Während die Digitalisierung Effizienzpotenziale bietet (z.B. digitale Auftragsverwaltung, Kundenkommunikation, moderne Fertigung), fehlt es kleinen Betrieben oft an Zeit, Geld und Know-how für die Umsetzung. Die Integration digitaler Werkzeuge ins Tagesgeschäft ist eine große Aufgabe.

  • Investitionskosten für Hard- und Software.
  • Zeitaufwand für Schulung und Implementierung neben dem Kerngeschäft.
  • Unsicherheit über den konkreten Nutzen und die passende Technologie.
  • Datenschutz und IT-Sicherheit als zusätzliche Komplexitätstreiber.

Strategische Lösungsansätze und Handlungsfelder

Um den Herausforderungen zu begegnen, müssen Handwerksbetriebe, Verbände und Politik gemeinsam handeln. Folgende strategische Ansätze sind zentral:

1. Offensive Nachwuchsförderung & Imagepflege

Das Image des Handwerks muss modernisiert werden. Kampagnen sollten die Vielfalt, Kreativität und Zukunftsfähigkeit der Berufe betonen (z.B. Rolle bei Energiewende, Smart Home).

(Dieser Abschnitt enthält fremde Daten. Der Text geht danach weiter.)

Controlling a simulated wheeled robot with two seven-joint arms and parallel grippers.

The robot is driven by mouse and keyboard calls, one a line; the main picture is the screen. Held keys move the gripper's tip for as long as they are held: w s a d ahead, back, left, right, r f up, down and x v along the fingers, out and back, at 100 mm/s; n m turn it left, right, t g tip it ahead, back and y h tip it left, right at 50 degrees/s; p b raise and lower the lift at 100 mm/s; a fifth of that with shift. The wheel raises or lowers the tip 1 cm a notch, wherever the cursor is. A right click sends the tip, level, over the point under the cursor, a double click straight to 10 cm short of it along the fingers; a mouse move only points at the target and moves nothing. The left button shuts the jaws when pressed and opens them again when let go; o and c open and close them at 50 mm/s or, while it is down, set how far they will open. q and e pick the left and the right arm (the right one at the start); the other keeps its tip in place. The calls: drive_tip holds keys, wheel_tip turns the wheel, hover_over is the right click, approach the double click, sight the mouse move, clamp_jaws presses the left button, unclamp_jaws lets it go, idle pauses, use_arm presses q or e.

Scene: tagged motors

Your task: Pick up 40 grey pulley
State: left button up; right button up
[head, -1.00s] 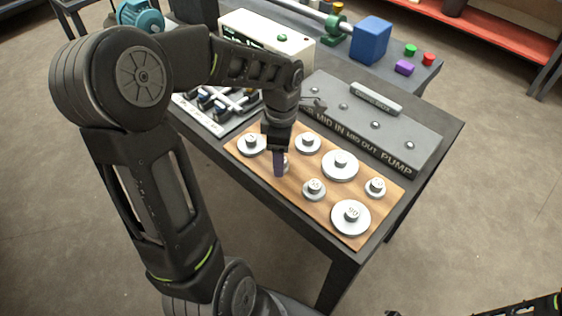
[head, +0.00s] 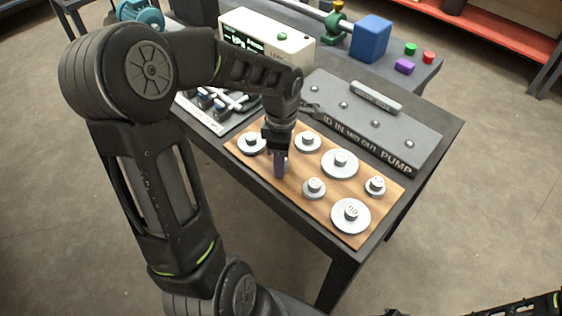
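Several grey pulleys with raised hubs stand on a wooden board (head: 378,228). They include a back-left one (head: 252,143), a back-middle one (head: 308,142), a large one (head: 340,163), a small right one (head: 375,186), a small front one (head: 314,188) and a large front one (head: 351,216) whose mark looks like 90. The other numbers are too small to read, so I cannot tell which is 40. My left gripper (head: 280,167) points down at the board's left part, fingers close together; whatever is between or under them is hidden. Only dark parts of my right arm show at the bottom right.
A grey fixture (head: 388,138) with pegs and lettering lies behind the board. A white box with a display (head: 268,40), a blue box (head: 370,40) and small coloured blocks stand further back. A tray of parts (head: 205,115) lies left of the board.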

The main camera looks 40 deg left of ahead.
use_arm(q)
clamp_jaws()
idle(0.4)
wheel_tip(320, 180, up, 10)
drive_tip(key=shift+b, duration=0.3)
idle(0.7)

  • Frühzeitige Berufsorientierung an Schulen (Praktika, Werkstatttage).
  • Nutzung digitaler Kanäle (Social Media, Azubi-Blogs) zur Ansprache junger Menschen.
  • Betonung von Karrierewegen und Weiterbildungsmöglichkeiten (Meister, Techniker, Studium).
  • Förderung von “Ausbildungsbotschaftern” (junge Gesellen berichten).
  • Stärkere Kooperation zwischen Betrieben und Berufsschulen.
2. Mitarbeiterbindung und Weiterbildung stärken

Ein gutes Betriebsklima, faire Bezahlung und Perspektiven sind entscheidend, um Fachkräfte zu halten. Investitionen in die Mitarbeiterentwicklung zahlen sich aus.

  • Regelmäßige Weiterbildungsangebote (fachlich und überfachlich).
  • Förderung von Zusatzqualifikationen (z.B. Gebäudeenergieberater).
  • Einführung flexibler Arbeitszeitmodelle, wo möglich.
  • Betriebliche Gesundheitsförderung zur Reduzierung körperlicher Belastungen.
  • Mitarbeiter an Entscheidungen beteiligen und Wertschätzung zeigen.
3. Nachfolge aktiv und frühzeitig gestalten

Betriebsinhaber müssen die Nachfolgeplanung als strategische Aufgabe begreifen und frühzeitig (5-10 Jahre vorher) beginnen. Unterstützung durch Kammern und Berater ist wichtig.

  • Nachfolge-Checks und Beratungsangebote der Handwerkskammern nutzen.
  • Potenzielle interne Nachfolger (Mitarbeiter, Kinder) frühzeitig fördern und einbinden.
  • Nutzung von Nachfolgebörsen (z.B. nexxt-change).
  • Alternative Übergabemodelle prüfen (z.B. schrittweise Übergabe, Verpachtung).
  • Klare Regelung von Finanzen, Haftung und Verantwortlichkeiten.
4. Digitalisierung als Chance für Effizienz und Attraktivität

Digitale Werkzeuge können helfen, Prozesse zu optimieren, Kosten zu senken und die Arbeit attraktiver zu gestalten. Gezielte Investitionen sind notwendig.

  • Nutzung von Branchensoftware für Kalkulation, Planung und Abrechnung.
  • Einsatz mobiler Geräte für Zeiterfassung, Dokumentation und Kommunikation.
  • Aufbau einer professionellen Website und Online-Präsenz zur Kundengewinnung.
  • Prüfung von Fördermitteln für Digitalisierungsprojekte (z.B. “Digital Jetzt”).
  • Kooperationen mit anderen Betrieben zur gemeinsamen Nutzung von Technologien.

Fazit: Handwerk 2033 – Zwischen Tradition und Transformation

Das Handwerk steht vor großen Umbrüchen, bietet aber enorme Chancen für Betriebe, die sich aktiv anpassen. Die Verbindung von traditionellem Können mit modernen Strategien in Ausbildung, Mitarbeiterführung, Nachfolge und Digitalisierung wird entscheidend sein, um auch in Zukunft erfolgreich zu sein.